Alors que l'on pourrait penser que Cruella n'est qu'un nouveau film-live de chez Disney, nous avons pourtant affaire ici à quelque chose de bien plus sérieux, de bien plus alarmant. Nouveau reflet de ce qu'est à l'heure actuelle le cinéma, le long-métrage abat clairement toutes les cartes de l'empire Disney, grand maître absolu du divertissement qui pousse ici les potards à fond.
Des qualités, Cruella en a sous le capot, c'est évident. Yes-man touche-à-tout qui a réussi à époustoufler tout le monde avec son Moi, Tonya en 2017, Craig Gillespie livre ici un long-métrage visuellement réussi dans l'ensemble, recréant avec malice le Londres des seventies, soignant autant les décors que sa mise en scène (dans l'ensemble), utilisant avec parcimonie des CGI pour proposer un rendu finalement attrayant (dans l'ensemble). Il y a une certaine fougue dans le film, quelques envolées et un ou deux passages vraiment réussis à défaut d'être pleinement originaux. Emma Thompson est parfaite en antagoniste exécrable. Ça, c'était les qualités.
Scénarisé comme un mélange de comédie anglaise à la sauce américaine, Cruella va dans tous les sens, du film de filles à la satire gentillette en passant par le film de casse, le slapstick et même le revenge movie . Prequel au film de 1996 (unique film où Cruella officie dans le monde de la mode), essayant comme le Maléfique de Robert Stromberg à rattacher les wagons de la franchise tout en proposant une histoire originale visant à rendre sympathique une méchante Disney et donc en retirer toute sa substantifique moelle, le long-métrage s'avère en bout de course vain, amusant le temps de quelques scénettes mais fatigant, ringard en toute fin de bobine et, comme notre héroïne, terriblement malhonnête.
Disney l'a compris : il faut vivre avec son temps. Paradoxal pour un film qui exploite une œuvre ressassée sous toutes les coutures depuis des décennies. Pour autant, il continue de caresser le spectateur dans le sens du poil en modifiant les couleurs de peaux et les appartenances sexuelles, en vulgarisant ses propres icônes, en recréant à sa guise une culture qu'il ne maîtrise pas. Ainsi, le premier personnage ouvertement gay "créé" par Disney est un couturier efféminé, la "cruelle diablesse" que l'on aimait détester est en réalité une peste qui a trouvé plus peste qu'elle et qui, de surcroit, est désormais un modèle aux jeunes faibles d'esprit qui souhaiteraient s'identifier à elle. Chapeau bas Disney.

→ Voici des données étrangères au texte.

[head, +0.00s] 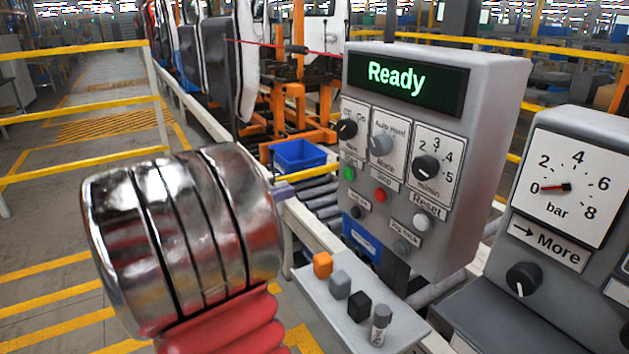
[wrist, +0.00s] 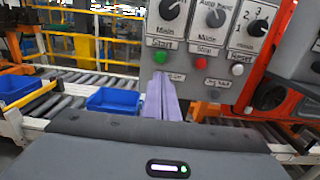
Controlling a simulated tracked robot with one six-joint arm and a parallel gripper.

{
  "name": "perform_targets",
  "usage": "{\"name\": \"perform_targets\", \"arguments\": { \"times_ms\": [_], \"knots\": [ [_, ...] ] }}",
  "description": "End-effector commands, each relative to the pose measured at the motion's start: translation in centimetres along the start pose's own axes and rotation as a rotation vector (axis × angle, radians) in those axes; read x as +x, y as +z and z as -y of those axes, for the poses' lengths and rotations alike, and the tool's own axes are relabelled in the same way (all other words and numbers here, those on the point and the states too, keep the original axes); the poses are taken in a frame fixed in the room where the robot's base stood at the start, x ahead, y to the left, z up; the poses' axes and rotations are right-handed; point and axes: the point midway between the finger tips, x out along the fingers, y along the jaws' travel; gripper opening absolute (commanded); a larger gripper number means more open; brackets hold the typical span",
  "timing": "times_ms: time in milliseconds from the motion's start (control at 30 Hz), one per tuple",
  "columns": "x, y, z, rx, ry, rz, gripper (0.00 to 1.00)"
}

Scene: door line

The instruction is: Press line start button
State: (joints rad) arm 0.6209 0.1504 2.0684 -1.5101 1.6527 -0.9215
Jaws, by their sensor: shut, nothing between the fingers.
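The green start button (head: 348,173) is at the left of the grey control box (head: 480,150), under the main knob (head: 347,129). My gripper (wrist: 163,77) shows as pale lavender fingers, shut and empty. In the wrist view its tips appear just below the green button and over the lower panel; I cannot tell how far they are from the panel. In the head view my arm hides most of the gripper. The box display (head: 410,77) reads Ready in green.
A red stop button (head: 380,195) and a white reset button (head: 420,222) are right of the green one. A shelf (head: 335,320) with small blocks juts out below. A gauge box (head: 570,190) stands at the right. A blue bin (head: 300,155) is behind.

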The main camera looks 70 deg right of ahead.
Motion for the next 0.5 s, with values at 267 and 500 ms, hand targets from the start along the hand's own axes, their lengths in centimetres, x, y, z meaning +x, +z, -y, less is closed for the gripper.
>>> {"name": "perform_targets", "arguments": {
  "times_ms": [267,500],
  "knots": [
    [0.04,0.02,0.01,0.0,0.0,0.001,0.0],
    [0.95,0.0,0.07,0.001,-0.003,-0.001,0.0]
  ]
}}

Se croyant plus avant-gardiste que les autres, la firme aux grandes oreilles s'entête à se ridiculiser, entraînant avec elle une autre figure mythique de son propre cinéma, ici par le biais d'un film qui se voudrait subversif et qui pense que faire pleurer une roulure en fait une anti-héroïne de première classe, qui appuie la temporalité de son récit par des chansons clichés de ladite époque (c'est le même studio qui a pondu Captain Marvel, pas de surprise à ce niveau-là) et qui en oublie toute efficacité perdurable au profit des dernières modifications culturelles mises à sa disposition.